The Computer Weekly Developer Network is in the engine room, covered in grease and looking for Artificial Intelligence (AI) tools for software application developers to use.
This post is part of a series which also runs as a main feature in Computer Weekly.
With so much AI power in development and so many new neural network brains to build for our applications, how should programmers ‘kit out’ their AI toolbox? How much grease and gearing should they get their hands dirty with… and, which robot torque wrench should we start with?
Martin says that when it comes to deep learning, which is probably the most prevalent form of AI at the moment, much of the complexity has already been abstracted.
“As a user of deep learning you don’t usually need to go and write training algorithms, since ‘stochastic gradient descent with ****’ is usually what you want. You might want to think about your loss function, but beyond that you don’t really need to think how you will train your network,” said Martin.
He explains that in addition, it is important to remember that there are many different intelligence layer types already implemented in openly available libraries, so developers should really view any single layer of intelligence as a whole set of computing neurons connected together.

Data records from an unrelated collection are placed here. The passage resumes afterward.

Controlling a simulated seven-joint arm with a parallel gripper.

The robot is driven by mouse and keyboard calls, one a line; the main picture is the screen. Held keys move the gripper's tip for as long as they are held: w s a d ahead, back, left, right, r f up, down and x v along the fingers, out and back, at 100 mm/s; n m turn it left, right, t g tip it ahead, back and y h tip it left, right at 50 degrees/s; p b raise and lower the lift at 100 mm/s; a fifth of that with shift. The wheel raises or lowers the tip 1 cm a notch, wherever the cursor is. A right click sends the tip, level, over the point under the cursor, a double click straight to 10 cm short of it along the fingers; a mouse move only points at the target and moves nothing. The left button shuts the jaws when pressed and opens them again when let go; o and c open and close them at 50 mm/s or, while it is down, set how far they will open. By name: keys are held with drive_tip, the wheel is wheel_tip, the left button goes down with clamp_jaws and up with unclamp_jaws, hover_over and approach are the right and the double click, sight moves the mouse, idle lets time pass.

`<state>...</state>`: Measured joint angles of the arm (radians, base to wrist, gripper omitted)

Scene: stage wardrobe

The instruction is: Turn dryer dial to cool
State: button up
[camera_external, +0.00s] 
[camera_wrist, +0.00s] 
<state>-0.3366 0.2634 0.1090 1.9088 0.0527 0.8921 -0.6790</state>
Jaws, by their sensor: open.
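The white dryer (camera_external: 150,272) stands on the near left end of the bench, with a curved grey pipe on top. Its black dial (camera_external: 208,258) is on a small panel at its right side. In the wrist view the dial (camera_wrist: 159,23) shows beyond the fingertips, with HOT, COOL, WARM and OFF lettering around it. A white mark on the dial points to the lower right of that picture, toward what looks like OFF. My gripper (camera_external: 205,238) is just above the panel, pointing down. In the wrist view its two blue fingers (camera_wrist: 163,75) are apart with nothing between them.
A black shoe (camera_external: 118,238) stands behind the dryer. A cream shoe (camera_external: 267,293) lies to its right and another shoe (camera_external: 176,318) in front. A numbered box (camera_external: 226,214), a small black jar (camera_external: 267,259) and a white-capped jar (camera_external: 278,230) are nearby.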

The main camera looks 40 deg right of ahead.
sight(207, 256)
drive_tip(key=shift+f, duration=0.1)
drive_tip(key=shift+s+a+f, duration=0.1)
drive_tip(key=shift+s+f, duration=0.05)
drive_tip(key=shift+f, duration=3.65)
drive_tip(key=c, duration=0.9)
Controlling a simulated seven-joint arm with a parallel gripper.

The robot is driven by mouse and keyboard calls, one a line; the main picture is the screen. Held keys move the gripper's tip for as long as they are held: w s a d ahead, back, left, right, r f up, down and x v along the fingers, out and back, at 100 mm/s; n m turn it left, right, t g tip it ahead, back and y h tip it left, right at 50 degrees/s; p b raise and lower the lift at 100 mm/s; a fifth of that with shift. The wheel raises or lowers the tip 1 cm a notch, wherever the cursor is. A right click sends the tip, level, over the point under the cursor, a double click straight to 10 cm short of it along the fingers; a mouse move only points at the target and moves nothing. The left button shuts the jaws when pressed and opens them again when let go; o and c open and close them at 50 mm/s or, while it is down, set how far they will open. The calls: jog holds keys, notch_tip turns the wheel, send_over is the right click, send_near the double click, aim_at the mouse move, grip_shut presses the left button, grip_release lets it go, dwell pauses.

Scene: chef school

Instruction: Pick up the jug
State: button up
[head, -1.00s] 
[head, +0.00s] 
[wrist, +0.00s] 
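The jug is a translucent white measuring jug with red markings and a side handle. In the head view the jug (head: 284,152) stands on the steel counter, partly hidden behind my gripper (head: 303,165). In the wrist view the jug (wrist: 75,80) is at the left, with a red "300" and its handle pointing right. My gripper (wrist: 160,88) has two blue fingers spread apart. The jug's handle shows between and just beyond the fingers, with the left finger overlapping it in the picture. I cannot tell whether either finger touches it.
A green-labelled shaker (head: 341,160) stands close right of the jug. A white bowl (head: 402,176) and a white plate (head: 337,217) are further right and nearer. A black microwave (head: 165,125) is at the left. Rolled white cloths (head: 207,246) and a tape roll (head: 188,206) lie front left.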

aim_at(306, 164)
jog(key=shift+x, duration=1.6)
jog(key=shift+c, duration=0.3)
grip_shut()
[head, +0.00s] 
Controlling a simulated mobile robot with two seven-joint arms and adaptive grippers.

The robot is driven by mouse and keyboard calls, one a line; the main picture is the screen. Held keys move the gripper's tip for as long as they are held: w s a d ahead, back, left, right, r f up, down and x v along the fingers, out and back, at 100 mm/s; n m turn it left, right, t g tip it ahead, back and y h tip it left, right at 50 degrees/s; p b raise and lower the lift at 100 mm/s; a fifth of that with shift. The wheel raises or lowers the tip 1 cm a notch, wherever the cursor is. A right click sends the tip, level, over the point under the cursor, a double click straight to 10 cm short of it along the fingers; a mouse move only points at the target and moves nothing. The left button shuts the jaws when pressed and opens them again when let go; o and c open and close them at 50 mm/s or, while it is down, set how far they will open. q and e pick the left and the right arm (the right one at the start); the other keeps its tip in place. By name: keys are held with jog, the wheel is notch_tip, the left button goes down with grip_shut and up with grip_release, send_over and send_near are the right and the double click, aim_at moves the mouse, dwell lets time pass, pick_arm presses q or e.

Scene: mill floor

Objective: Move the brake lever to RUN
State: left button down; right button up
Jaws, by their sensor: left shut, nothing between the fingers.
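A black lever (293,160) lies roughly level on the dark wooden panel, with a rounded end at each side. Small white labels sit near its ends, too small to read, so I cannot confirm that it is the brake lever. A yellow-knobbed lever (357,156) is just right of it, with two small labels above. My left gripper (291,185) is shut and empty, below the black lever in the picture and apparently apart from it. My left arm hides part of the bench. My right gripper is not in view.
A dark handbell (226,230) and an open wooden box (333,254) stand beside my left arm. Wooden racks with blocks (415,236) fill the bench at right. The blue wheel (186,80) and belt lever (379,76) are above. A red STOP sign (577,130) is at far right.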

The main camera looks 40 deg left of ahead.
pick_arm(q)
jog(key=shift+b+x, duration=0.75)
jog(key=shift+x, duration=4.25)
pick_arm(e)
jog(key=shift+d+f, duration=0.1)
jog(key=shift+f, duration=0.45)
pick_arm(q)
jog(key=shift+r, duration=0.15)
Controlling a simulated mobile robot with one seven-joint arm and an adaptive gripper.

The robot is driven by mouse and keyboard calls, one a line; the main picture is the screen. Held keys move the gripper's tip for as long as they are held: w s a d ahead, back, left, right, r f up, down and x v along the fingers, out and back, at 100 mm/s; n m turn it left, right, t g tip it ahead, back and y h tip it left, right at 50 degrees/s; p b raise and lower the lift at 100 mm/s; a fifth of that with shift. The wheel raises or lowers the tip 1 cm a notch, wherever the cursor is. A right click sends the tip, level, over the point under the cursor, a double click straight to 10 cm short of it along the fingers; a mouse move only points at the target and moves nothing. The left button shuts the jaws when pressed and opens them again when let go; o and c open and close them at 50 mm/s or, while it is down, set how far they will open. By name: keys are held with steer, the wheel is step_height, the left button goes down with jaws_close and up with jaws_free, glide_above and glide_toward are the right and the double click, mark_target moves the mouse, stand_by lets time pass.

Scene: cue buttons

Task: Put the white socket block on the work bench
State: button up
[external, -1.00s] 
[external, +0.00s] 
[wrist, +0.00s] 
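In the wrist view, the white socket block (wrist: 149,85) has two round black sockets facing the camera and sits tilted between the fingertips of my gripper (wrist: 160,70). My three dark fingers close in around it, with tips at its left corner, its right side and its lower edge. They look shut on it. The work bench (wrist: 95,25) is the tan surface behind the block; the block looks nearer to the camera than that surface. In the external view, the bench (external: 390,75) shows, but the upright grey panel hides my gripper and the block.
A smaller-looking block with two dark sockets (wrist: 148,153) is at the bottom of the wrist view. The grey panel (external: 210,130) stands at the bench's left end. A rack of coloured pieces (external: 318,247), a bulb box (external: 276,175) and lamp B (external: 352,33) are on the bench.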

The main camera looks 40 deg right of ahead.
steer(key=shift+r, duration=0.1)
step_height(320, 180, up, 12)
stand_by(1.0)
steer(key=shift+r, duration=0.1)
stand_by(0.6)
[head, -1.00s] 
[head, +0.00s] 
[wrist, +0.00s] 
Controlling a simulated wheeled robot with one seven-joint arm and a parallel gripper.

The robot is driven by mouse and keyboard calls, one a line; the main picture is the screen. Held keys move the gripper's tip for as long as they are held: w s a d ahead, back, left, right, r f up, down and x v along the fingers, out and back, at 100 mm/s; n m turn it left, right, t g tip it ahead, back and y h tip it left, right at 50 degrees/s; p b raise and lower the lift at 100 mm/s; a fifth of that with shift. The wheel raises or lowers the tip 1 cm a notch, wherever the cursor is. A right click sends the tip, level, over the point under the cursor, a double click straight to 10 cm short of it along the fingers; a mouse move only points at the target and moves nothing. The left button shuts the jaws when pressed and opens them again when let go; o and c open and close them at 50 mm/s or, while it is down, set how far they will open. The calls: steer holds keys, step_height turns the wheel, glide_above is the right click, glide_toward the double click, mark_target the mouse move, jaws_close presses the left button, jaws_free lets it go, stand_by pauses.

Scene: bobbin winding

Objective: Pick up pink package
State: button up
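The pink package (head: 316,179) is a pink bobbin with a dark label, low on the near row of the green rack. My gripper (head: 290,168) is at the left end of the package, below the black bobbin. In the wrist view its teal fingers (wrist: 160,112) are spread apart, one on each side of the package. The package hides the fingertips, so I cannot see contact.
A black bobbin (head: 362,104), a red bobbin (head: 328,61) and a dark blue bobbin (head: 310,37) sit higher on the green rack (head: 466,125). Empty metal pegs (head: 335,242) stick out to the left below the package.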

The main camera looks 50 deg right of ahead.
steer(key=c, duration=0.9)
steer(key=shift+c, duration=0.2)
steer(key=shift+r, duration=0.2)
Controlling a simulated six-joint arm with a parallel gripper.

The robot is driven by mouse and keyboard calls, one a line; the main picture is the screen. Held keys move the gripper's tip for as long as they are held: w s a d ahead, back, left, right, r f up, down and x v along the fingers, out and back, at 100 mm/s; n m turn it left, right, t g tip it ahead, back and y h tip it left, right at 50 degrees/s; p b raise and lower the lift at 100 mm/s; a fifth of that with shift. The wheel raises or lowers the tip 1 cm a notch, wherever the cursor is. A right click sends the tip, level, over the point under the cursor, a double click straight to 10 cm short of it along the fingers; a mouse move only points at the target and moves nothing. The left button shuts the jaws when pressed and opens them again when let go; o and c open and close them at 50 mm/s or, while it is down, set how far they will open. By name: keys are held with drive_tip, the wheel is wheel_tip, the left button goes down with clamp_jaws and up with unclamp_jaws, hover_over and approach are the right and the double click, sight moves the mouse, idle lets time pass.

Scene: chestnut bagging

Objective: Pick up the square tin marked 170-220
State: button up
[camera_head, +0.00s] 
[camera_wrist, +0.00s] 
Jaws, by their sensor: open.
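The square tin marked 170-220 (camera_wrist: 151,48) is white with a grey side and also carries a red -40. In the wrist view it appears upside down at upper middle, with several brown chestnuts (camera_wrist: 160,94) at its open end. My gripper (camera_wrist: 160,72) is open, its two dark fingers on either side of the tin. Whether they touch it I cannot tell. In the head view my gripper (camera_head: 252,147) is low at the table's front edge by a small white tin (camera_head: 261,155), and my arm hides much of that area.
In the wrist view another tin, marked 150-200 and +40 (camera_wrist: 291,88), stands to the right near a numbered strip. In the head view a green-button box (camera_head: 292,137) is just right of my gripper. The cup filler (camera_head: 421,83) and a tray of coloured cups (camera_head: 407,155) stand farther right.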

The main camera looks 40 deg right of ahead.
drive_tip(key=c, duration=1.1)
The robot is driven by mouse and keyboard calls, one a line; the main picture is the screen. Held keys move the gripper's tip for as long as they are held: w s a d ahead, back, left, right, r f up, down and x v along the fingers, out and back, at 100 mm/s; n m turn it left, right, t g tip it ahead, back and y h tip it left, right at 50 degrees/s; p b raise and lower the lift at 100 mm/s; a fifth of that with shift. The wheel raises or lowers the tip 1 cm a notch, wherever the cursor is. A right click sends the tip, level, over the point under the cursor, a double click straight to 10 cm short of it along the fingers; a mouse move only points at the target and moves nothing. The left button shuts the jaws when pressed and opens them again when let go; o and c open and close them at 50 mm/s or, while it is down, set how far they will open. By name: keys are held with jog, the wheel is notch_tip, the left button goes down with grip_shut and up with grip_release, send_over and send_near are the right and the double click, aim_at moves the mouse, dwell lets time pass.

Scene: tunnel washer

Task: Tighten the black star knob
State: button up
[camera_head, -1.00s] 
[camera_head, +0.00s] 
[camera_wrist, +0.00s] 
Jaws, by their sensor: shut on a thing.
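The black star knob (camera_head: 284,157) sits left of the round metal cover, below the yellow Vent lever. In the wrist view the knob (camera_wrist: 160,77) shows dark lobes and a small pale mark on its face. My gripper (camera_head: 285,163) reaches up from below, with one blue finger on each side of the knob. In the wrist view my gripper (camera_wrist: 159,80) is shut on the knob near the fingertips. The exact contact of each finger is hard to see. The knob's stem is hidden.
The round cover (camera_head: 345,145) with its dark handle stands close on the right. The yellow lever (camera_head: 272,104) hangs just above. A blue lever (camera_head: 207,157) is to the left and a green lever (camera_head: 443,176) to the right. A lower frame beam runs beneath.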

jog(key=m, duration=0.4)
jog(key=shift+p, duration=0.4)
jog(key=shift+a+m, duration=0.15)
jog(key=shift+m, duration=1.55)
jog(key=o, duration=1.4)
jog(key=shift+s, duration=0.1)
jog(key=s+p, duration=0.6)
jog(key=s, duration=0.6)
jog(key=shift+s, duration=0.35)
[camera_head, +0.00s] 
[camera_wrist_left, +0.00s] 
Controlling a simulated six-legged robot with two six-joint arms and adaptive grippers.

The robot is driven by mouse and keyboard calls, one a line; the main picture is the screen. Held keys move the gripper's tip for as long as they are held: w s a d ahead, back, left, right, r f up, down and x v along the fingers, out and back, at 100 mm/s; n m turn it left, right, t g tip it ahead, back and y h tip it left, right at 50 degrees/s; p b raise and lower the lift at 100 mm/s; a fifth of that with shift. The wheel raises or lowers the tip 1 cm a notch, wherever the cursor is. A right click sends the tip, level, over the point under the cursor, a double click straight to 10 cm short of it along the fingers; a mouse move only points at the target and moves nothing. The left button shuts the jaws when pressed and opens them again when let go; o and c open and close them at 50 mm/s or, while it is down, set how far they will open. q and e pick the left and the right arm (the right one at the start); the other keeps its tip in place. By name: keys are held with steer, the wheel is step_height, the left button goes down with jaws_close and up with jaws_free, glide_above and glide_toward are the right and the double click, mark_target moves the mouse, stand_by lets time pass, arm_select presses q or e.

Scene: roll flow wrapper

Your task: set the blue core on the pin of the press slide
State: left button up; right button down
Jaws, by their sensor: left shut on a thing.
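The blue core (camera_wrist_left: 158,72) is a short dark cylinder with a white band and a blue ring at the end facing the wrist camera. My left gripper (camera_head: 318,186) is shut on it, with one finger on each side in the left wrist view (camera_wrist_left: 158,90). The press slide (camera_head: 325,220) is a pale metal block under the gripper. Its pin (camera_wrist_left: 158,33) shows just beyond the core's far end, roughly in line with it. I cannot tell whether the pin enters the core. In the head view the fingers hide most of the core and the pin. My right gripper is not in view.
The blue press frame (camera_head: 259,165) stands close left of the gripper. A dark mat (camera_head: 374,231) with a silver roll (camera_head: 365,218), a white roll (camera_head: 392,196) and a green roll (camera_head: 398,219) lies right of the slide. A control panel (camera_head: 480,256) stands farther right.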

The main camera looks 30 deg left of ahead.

“So, as a user of deep learning you really are piecing together layers, thinking about the data you will train them on… and then doing the training. I’m not going to underestimate the difficulty of coming up with appropriate network architectures for the layers – but since that is problem-dependent, it seem reasonable that someone who wants to focus on building smarter applications needs to think about their deep network architecture,” said Martin.
Martin points out that much of the time and effort in developing new deep learning models involves data cleansing, data labelling and data marshalling.
He insists that the training data part of the total equation is something that hugely affects the overall performance of any model and is something that must be considered a first class citizen alongside the network architecture and training algorithms.
So talking of responsibilities, is there a responsibility to use open source frameworks to share the machine knowledge made so that it’s a case of deep learning for all?
Martin says that there may be a responsibility to make sure your model can be shared across different frameworks, but not a responsibility to use any particular framework whilst developing your model.
“There is software and deep learning tools which allow both import and export of our deep networks to the Open Neural Network Exchange Format (ONNX – https://onnx.ai/). This allows different frameworks to use models developed in others. Developers also now have the ability to import some model developed in TensorFlow and reuse the network architecture and some parts of the model when undertaking transfer learning on a new dataset,” he said.
Martin concludes by saying that the interesting thing that is developed is the model and its architecture. He asserts that ONNX is an excellent way for all the different frameworks to interconnect to allow the right tools to be used in the right situation.